Seabright residents gathered in 2021 in reaction to the so-called temporary outdoor living ordinance.
(Via Wyatt Hull)

Cummings followed with an example of how he attempts to govern differently and provide the transparency he believes is lacking in how the city council often does business. When the Armory at DeLaveaga Park was initially tabbed as a potential emergency homeless shelter location in 2020, he was part of the group that called a neighborhood meeting in Prospect Heights.

“We went to the community, we sat down, got a meeting with the neighbors and heard their concerns,” he said. “We listened to them and we made sure that those concerns were addressed. Since then, we haven’t had a single complaint from those neighbors.”

Kalantari-Johnson’s reply was blunt: “We have used the crutch of community engagement to not make decisions. We have been talking about this issue for a long time.”

She said the pace of progress on homelessness is the single biggest complaint she hears as she knocks on random doors across the district.

Justin Cummings talks as Shebreh Kalantari-Johnson listens.
(Kevin Painchaud / Lookout Santa Cruz)

“When I knock on doors, people are losing their minds that nothing has been done,” she said.

And she said she believes progress is finally being made thanks to recent moves by the city and county, and that people are taking note.

“No one was losing their mind when we stood up a transitional shelter that has safely housed 150 people,” she said. “No one’s losing their mind when we have a safe parking program that currently is housing 25 or 30 vehicles.”

Both said they believe the attempt to get those among the chronic homeless population into services is essential. Where they slightly deviated is on how homogeneously the homeless population should be viewed.

While Cummings didn’t go nearly as far as mayoral candidate Joy Schendledecker in the following debate, he did say there are human-liberty considerations to be made.

“There are people in this community who are homeless and who are not having any impact on our environment,” he said. “I think what this comes down to is behavior. If people are negatively impacting our communities, we have to do something about it.”

Jody Biehl, Justin Cummings and Shebreh Kalantari-Johnson.
(Kevin Painchaud / Lookout Santa Cruz)

Cummings amplified that belief later saying that: “We need treat housed and unhoused people the same way.”

“If someone’s homeless and living in their car because they can’t afford to live here, but they’re not having a negative impact, then why are we bothering that person?” he said. “If we can connect them to services, great. But we need to have those services and structures in place to give them support they need for the circumstances they’re in.”

Biehl asked the two whether they generally agreed on the topic and Kalantari-Johnson quipped, “You’re trying to get us going, aren’t you?”

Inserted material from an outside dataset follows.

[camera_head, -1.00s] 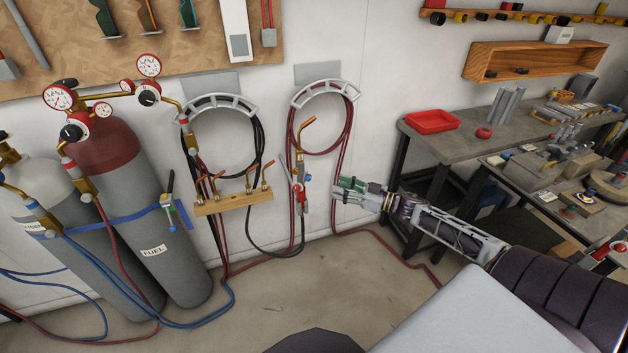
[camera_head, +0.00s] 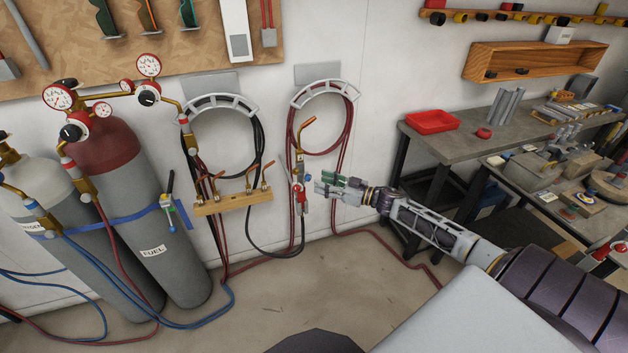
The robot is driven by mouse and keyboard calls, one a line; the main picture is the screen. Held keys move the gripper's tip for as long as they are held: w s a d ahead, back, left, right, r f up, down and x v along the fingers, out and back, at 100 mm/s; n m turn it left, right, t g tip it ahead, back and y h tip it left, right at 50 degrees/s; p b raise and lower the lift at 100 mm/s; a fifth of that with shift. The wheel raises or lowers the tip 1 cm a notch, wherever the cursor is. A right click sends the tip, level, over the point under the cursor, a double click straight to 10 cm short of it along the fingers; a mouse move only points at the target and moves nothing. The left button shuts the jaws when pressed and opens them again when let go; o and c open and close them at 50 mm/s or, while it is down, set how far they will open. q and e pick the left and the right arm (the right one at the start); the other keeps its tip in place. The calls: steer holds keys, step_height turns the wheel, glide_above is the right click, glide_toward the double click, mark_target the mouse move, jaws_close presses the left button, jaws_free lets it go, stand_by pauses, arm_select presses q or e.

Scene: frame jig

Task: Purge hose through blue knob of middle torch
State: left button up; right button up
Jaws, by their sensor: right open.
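A torch (camera_head: 300,165) with a copper tip stands upright against the wall, right of a wooden bar (camera_head: 232,203). More copper-tipped pieces (camera_head: 266,174) stand on the bar. I cannot tell which torch is the middle one. Dark red hose (camera_head: 345,133) is coiled on the right wall hanger, and black hose (camera_head: 259,135) on the left one. My right gripper (camera_head: 319,183) is open, just right of the torch's lower body, with no clear contact. My left gripper is out of view.
Grey gas cylinders (camera_head: 178,255) with gauges stand at the left, with blue and red hoses on the floor. A workbench (camera_head: 460,148) with a red tray (camera_head: 432,122) stands at the right. The floor (camera_head: 290,300) below the torch is mostly clear.

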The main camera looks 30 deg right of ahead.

Kalantari-Johnson, whose social work and grant-writing career has put her in the crosshairs of getting proper funding for mental health and addiction services, believes strongly that a healthy community with healthy neighborhoods is not one where people are living in parks and vehicles.

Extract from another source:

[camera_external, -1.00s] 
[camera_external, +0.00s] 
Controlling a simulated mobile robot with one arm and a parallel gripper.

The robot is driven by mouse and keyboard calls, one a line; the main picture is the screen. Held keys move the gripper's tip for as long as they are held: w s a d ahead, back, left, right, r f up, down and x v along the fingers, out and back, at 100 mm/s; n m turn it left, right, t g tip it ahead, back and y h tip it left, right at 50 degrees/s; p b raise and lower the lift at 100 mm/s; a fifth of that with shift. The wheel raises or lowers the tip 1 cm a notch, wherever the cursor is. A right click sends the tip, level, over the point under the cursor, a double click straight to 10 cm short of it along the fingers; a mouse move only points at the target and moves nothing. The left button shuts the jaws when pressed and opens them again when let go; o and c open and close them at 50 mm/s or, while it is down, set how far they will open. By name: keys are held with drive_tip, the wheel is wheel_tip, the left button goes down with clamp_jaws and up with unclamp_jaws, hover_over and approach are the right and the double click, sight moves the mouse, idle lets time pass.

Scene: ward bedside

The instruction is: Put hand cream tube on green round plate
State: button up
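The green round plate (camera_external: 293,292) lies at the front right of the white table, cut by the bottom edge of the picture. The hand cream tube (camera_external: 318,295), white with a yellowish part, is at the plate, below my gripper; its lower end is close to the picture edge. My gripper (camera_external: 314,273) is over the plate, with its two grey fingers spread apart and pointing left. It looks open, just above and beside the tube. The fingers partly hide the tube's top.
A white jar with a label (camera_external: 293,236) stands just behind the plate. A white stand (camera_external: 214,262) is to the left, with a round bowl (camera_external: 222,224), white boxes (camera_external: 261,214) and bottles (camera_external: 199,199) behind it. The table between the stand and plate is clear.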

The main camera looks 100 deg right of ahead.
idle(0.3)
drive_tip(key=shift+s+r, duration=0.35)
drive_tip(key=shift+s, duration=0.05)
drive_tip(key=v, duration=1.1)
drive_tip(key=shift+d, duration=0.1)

“My approach has been not to shy away from making hard decisions. This is no silver-bullet solution but we cannot stand idle,” she said. “This problem has grown to the extent that it has because we have (stood idle) for too long.”

She added: “We’ve blamed each other, and we’ve said we don’t have enough and this narrative of ‘it’s not enough and it’s not my responsibility.’ It’s all of our responsibility. So yes, my approach has been different.”